PROMPT | Only the lines from the one with "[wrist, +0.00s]" to the one with "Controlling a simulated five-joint", both included, should be output, without any images.

━━━━━ PROVIDED RECORDS

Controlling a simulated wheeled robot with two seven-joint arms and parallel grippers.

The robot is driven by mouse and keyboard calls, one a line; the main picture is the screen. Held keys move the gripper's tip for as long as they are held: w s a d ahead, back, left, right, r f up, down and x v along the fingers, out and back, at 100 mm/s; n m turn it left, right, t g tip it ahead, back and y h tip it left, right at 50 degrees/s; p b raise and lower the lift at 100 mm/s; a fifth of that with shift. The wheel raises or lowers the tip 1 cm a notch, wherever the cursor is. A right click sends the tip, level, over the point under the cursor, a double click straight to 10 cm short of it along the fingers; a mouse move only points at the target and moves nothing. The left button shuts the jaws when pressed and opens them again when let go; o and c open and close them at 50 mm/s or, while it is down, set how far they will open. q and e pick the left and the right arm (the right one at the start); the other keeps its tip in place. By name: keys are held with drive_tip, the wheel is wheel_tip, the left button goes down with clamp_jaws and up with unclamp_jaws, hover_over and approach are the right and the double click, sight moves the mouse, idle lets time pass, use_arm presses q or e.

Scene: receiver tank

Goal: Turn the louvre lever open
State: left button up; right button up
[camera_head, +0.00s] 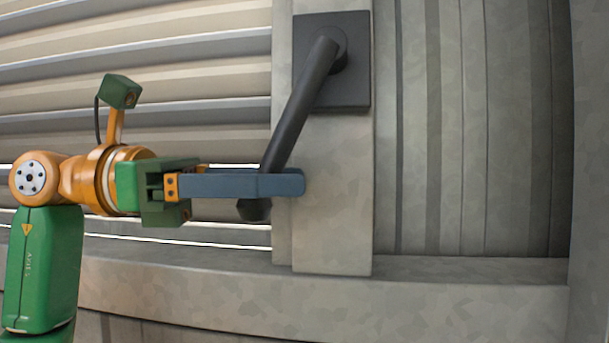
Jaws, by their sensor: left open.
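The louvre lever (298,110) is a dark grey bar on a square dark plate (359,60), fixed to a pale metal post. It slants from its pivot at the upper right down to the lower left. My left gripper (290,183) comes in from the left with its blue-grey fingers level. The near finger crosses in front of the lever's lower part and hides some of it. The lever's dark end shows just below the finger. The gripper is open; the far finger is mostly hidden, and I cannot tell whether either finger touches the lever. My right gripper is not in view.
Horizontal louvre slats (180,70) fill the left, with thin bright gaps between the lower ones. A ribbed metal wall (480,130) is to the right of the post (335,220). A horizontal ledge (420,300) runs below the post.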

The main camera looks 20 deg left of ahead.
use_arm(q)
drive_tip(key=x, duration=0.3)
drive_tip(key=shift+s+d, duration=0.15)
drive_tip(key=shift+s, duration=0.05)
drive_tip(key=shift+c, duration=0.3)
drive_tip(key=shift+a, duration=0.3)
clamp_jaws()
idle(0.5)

━━━━━━━━━━
━━━━━ PROVIDED RECORDS

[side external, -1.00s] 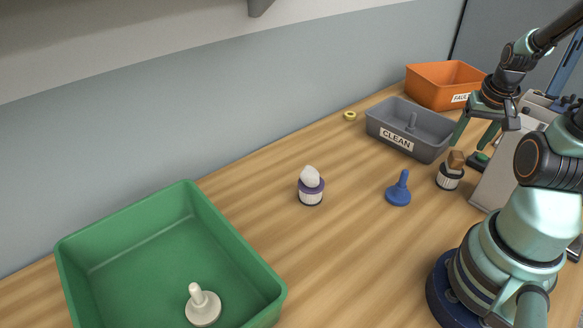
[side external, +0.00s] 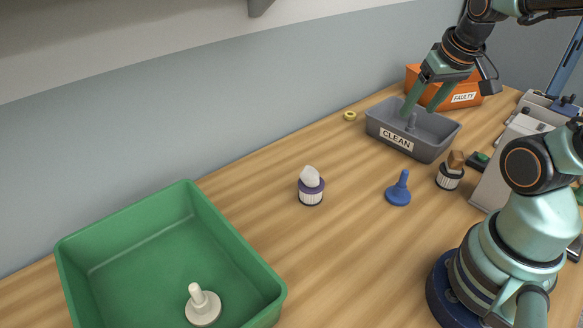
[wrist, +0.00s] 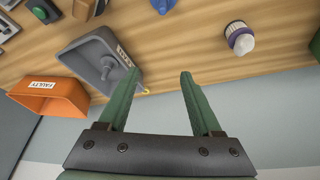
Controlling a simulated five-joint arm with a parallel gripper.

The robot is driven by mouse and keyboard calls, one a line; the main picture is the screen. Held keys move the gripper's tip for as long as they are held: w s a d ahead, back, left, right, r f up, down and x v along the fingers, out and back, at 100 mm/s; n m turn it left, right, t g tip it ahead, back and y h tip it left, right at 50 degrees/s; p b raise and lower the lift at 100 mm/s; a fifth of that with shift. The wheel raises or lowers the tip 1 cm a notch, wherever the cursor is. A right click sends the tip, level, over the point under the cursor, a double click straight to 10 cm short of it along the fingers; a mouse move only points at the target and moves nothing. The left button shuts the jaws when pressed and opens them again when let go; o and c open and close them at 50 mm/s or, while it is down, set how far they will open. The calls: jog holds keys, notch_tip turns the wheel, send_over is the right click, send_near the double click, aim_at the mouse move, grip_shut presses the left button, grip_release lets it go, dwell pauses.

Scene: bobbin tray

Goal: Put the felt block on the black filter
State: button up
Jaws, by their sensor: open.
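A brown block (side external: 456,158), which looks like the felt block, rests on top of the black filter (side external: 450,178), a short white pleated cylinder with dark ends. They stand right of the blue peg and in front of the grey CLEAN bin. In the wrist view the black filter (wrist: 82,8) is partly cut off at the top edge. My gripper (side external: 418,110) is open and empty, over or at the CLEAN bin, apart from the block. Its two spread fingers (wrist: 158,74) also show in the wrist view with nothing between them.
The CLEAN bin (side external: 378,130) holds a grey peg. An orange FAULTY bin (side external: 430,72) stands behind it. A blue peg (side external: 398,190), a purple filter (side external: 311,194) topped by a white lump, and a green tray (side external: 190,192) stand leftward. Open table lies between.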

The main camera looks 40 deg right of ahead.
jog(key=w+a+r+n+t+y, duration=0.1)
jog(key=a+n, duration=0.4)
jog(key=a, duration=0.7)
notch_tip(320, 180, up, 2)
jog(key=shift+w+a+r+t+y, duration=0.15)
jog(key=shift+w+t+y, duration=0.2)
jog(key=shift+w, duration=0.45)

━━━━━━━━━━
━━━━━ PROVIDED RECORDS

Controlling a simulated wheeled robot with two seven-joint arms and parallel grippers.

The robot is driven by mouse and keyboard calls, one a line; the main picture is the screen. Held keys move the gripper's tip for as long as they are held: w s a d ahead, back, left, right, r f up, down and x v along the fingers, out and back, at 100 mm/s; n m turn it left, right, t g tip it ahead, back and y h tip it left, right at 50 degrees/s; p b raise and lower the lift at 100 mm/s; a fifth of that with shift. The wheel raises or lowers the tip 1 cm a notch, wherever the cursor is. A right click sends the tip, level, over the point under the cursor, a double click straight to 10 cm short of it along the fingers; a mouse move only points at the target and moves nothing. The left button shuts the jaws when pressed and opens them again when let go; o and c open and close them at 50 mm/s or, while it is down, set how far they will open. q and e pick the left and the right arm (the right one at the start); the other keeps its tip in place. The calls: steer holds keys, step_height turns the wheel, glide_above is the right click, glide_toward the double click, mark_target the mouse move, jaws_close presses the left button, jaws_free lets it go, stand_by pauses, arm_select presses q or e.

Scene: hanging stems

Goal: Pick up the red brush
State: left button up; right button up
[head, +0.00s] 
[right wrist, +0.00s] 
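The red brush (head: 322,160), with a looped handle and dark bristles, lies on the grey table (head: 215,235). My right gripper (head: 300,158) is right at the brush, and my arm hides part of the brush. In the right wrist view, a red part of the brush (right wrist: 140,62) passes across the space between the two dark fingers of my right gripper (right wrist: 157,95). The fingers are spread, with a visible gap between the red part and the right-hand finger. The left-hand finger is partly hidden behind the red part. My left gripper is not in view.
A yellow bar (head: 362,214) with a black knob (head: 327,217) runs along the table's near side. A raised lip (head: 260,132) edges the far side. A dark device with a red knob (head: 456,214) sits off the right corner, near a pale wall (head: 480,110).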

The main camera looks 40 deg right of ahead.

━━━━━━━━━━

FULL RESPONSE |
[wrist, +0.00s] 
Controlling a simulated five-joint arm with a parallel gripper.

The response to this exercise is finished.